Crawling a Matrix site that is under construction

Hello,

I’m attempting to crawl a Matrix 6 HTTPS site that is currently under construction but Funnelback is failing. I’ve read through a lot of the documentation and there is little information on the process for doing so.

I’ve set the following parameters:

crawler.protocols set to HTTPS
crawler.form_interaction.pre_crawl.*.url: URL of the site as it has the login form

For authentication I have tested both:

matrix_user matrix_password and
http_user http_password

These are not working.

I’ve successfully crawled a live site in our system, but coming unstuck crawling something that is under construction.

Am I missing something obvious here?

Cheers,
Paul

1 Like

Under construction pages in matrix can only be viewed by a logged in user.
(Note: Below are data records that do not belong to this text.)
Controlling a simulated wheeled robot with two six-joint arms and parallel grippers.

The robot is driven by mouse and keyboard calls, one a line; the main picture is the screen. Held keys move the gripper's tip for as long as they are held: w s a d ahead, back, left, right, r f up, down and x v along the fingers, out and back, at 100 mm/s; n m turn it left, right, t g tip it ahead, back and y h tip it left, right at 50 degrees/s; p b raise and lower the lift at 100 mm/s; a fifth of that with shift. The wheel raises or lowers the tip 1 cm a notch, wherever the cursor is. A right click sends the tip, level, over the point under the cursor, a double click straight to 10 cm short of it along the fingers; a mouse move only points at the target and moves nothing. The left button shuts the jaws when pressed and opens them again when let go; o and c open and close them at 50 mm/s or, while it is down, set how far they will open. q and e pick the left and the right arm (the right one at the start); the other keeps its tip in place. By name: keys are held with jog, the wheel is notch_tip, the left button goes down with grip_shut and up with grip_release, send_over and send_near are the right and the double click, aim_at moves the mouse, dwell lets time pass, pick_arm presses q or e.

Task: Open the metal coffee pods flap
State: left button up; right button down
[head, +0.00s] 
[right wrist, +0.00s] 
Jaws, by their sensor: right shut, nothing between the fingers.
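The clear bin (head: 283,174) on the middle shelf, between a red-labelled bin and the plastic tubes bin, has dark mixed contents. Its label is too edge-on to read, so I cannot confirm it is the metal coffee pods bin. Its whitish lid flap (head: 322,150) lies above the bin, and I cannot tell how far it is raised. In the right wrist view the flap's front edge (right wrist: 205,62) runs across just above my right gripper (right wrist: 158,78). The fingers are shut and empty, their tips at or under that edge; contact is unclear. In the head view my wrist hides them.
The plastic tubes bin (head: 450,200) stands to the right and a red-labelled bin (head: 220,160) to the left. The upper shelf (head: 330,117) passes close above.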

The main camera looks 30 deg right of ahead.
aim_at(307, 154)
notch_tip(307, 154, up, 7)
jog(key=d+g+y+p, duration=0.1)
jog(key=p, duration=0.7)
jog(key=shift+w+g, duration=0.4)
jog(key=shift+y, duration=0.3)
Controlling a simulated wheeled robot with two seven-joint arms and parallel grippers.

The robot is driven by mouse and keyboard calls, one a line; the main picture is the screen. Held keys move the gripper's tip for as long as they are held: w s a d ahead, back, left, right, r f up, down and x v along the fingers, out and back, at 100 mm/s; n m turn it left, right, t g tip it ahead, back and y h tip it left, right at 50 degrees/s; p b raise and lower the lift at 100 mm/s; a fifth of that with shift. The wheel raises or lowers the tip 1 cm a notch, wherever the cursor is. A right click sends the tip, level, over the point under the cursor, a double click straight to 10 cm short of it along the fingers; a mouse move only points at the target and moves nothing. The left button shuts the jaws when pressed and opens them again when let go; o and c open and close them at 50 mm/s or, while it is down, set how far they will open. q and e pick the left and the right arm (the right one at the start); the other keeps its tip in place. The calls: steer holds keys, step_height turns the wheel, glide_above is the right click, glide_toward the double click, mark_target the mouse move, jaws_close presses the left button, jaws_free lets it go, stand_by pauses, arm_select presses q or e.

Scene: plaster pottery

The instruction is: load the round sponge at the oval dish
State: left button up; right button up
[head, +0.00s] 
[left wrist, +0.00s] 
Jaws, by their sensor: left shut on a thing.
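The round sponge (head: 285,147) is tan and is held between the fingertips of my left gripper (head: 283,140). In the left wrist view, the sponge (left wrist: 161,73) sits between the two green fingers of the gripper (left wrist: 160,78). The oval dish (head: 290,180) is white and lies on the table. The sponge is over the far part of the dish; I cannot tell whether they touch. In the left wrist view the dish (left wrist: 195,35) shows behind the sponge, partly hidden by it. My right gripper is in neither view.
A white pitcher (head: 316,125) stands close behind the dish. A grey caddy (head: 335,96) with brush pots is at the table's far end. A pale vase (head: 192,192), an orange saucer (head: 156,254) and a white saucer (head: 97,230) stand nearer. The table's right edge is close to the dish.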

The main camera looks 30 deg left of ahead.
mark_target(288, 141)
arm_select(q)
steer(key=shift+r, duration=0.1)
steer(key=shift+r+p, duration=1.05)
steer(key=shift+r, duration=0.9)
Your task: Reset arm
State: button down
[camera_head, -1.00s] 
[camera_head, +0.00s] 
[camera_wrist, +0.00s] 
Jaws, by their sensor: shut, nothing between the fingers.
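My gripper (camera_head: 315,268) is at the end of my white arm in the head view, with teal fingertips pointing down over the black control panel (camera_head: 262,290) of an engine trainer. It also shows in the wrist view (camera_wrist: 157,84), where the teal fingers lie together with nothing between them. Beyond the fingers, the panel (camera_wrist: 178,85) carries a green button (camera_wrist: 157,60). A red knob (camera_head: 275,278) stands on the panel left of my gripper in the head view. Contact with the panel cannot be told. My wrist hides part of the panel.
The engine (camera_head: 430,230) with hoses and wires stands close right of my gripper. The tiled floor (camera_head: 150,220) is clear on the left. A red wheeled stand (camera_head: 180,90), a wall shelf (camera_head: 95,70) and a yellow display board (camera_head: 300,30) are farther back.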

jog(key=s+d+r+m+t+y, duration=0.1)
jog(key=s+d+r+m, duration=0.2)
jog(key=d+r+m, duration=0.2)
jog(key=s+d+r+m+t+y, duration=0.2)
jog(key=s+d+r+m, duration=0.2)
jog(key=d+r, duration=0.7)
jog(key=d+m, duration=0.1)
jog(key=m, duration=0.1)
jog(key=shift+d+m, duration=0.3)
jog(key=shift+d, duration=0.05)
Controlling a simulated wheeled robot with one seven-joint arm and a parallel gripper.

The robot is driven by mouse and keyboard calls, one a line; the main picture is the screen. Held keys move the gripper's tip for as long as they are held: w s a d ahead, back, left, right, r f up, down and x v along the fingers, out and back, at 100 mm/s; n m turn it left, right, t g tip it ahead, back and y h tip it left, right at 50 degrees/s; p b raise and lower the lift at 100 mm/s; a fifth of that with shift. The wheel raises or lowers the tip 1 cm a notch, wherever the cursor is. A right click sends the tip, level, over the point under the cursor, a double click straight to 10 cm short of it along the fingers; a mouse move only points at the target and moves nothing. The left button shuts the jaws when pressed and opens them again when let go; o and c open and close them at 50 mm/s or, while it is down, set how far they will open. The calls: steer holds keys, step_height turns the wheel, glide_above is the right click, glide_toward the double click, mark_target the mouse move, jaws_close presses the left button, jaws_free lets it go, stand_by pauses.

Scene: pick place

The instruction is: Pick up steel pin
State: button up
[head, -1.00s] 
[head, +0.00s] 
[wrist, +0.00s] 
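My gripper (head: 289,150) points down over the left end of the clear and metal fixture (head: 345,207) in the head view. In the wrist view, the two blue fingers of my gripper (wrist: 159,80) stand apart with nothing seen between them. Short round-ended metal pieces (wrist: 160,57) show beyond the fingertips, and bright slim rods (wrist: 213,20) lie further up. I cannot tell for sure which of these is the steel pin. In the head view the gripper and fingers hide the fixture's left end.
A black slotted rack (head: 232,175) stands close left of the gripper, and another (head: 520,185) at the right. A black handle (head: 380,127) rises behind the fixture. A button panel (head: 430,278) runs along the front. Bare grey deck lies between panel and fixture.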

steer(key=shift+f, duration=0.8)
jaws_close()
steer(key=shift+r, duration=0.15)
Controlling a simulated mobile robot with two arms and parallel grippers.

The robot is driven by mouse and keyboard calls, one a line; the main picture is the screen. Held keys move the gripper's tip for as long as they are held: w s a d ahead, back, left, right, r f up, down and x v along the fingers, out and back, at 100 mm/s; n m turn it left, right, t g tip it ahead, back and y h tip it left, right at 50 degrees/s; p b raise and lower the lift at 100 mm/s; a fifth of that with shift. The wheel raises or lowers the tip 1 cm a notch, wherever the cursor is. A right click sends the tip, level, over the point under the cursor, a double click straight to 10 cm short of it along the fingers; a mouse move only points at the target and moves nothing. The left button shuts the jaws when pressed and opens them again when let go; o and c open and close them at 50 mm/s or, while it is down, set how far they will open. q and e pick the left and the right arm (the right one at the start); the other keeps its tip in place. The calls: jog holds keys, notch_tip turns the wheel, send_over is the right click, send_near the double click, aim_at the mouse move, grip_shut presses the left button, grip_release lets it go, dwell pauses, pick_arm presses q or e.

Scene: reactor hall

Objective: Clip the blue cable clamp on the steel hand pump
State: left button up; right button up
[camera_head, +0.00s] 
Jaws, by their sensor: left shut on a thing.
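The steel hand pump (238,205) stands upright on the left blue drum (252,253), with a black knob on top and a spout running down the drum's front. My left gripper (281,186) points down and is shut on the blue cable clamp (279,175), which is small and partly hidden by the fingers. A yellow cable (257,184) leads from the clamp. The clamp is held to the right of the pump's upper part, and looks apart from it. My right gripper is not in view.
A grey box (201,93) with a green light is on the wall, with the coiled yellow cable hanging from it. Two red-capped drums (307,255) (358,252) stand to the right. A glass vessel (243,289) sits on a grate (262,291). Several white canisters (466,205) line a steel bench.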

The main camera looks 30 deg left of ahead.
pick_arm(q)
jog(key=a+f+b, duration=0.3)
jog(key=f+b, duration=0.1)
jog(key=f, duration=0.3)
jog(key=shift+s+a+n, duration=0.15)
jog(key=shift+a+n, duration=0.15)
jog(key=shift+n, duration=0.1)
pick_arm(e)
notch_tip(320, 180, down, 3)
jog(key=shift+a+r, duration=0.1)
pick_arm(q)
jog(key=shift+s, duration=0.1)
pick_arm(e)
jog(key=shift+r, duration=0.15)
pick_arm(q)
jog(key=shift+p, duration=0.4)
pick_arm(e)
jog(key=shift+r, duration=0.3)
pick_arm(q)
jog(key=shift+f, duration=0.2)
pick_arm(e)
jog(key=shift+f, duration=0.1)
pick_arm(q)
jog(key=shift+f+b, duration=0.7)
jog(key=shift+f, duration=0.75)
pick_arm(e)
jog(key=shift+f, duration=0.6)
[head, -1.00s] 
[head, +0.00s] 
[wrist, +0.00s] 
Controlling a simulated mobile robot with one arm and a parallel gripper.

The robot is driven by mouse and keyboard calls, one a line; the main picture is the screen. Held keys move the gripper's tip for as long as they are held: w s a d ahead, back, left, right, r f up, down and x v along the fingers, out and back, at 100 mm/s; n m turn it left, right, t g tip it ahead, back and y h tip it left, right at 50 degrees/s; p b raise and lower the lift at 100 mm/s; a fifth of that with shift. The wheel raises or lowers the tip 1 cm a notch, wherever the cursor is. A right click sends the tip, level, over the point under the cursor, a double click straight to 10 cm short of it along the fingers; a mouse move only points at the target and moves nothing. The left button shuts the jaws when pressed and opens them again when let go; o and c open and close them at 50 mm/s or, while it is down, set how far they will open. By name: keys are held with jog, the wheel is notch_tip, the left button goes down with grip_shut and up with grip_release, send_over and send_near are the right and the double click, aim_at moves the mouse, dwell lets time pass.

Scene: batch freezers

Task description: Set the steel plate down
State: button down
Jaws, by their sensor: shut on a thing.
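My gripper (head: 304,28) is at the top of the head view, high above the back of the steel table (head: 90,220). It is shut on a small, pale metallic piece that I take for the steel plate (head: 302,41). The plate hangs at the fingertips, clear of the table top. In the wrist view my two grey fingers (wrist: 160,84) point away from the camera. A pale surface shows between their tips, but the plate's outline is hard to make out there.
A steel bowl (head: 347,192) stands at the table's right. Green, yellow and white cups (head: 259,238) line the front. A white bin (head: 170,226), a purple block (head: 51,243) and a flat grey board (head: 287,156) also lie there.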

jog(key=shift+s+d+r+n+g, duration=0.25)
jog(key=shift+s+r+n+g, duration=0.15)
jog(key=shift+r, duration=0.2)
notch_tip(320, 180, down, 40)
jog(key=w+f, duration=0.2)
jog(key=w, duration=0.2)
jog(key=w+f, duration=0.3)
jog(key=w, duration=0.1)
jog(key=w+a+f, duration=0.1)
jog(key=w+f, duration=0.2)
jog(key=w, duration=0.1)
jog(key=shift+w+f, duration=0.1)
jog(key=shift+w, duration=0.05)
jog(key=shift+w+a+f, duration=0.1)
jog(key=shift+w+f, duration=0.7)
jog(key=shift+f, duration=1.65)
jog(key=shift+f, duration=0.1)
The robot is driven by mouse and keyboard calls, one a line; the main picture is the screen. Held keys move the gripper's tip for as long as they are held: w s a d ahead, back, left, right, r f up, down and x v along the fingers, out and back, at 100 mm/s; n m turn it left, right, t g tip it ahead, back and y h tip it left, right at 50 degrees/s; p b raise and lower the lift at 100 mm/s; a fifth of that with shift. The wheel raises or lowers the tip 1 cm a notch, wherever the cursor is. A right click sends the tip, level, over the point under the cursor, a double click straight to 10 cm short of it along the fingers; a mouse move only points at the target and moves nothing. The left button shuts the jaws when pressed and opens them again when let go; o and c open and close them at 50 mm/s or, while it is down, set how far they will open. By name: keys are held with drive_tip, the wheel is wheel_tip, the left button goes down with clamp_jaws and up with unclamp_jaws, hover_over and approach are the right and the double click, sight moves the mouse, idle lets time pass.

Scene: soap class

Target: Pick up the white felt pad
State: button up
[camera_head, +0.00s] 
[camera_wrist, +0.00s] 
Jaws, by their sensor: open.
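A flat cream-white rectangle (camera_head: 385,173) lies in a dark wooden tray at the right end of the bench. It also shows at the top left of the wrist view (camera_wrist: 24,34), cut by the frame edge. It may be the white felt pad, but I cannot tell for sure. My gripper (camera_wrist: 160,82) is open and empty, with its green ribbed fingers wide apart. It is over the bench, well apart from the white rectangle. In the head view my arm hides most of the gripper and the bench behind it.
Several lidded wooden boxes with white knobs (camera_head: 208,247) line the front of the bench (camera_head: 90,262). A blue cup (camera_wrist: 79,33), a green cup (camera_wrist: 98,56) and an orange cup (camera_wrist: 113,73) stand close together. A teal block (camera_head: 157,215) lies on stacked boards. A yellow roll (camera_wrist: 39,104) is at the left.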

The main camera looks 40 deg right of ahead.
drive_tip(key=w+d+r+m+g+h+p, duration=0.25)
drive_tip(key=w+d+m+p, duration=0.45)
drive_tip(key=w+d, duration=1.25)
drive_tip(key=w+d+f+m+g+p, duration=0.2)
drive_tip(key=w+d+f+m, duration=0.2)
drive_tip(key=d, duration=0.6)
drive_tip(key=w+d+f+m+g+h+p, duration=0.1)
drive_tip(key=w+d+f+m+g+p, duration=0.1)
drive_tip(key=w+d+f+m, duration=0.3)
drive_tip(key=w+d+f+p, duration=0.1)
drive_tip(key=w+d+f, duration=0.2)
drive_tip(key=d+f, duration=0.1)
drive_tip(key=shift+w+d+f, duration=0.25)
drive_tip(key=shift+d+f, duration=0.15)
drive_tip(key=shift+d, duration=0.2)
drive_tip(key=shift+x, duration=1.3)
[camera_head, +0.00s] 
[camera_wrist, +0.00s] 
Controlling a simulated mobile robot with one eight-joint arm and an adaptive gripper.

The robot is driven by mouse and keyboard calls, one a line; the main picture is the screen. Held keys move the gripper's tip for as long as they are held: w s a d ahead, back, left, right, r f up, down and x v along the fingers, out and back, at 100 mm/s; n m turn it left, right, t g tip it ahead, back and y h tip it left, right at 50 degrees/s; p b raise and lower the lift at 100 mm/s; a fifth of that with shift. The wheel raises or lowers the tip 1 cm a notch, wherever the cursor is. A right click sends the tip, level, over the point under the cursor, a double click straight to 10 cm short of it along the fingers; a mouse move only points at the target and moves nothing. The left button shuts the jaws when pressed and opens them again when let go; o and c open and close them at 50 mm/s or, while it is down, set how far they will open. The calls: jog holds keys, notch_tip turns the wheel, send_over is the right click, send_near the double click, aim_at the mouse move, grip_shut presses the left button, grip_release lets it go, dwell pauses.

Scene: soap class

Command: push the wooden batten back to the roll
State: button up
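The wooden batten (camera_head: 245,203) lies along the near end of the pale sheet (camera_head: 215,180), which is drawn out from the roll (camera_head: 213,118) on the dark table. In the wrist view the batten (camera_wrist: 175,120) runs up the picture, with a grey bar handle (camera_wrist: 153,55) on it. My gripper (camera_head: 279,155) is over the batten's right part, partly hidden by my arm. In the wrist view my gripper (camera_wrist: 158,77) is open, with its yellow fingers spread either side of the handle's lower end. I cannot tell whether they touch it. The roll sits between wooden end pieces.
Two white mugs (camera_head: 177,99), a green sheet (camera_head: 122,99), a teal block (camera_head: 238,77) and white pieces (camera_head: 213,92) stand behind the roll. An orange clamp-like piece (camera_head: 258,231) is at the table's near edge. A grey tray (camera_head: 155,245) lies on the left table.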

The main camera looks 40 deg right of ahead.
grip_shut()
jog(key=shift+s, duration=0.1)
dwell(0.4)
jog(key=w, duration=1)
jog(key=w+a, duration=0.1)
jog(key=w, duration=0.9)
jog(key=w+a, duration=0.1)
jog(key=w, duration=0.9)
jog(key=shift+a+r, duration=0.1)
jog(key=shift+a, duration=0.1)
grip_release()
To index these in Funnelback you’ll need to crawl your Matrix site as an authenticated user (that has read permissions to view the pages you expect to see in the search results).

When configuring authentication with Matrix you normally need to configure form authentication - with something like this in your data source configuration:

crawler.form_interaction.pre_crawl.matrixlogin.url: http//<MATRIX-SERVER>/home
crawler.form_interaction.pre_crawl.matrixlogin.form_number: 1
crawler.form_interaction.pre_crawl.matrixlogin.cleartext.sq_username: <USER-NAME>
crawler.form_interaction.pre_crawl.matrixlogin.encrypted.password: <PASSWORD>

HTTP Basic authentication will only work in Matrix if that has explicitly been configured on the server (and in the DXP this probably isn’t an option).

Don’t forget to remove this form interaction configuration once your site is live though otherwise you’ll continue to index unpublished content.

Note also that you’ll index anything that the configured user can see, so if you personalise the page for that user those personalisation will be included in the index.

There’s a bit more information on form interaction here in the documentation: Form interaction :: Squiz DXP Help Center

Yes, this is for testing a new site. We would like to know that FB is working and how the results appear before we go live.

The matrixlogin parameters you listed are not an option for the data source configuration of type Web. The following is available: crawler.form_interaction.pre_crawl.*.url but the .*. is replaced by the compulsory Group ID which has to be a number.

Am I missing something here?

Hi Paul,

Ah sorry, I wrote those instructions for interacting with Matrix quite a while back and at the time the documentation indicated that the * could be any identifier. Just update the keys in what I sent to use a number instead

e.g.

crawler.form_interaction.pre_crawl.0.url: http//<MATRIX-SERVER>/home
crawler.form_interaction.pre_crawl.0.form_number: 1
crawler.form_interaction.pre_crawl.0.cleartext.sq_username: <USER-NAME>
crawler.form_interaction.pre_crawl.0.encrypted.password: <PASSWORD>

The actual value used for the * isn’t actually important, it just needs to be the same for the four linked keys (as this is what groups the options together).

Hello

You can check below steps -

Double-check your credentials and ensure they’re correct.
Make sure your login form script handles all necessary fields.
Ensure your crawler is set to handle cookies.
Verify the site’s SSL certificate is valid and trusted by the crawler.
Enable detailed logging to identify any specific issues.

Thnak you:relaxed: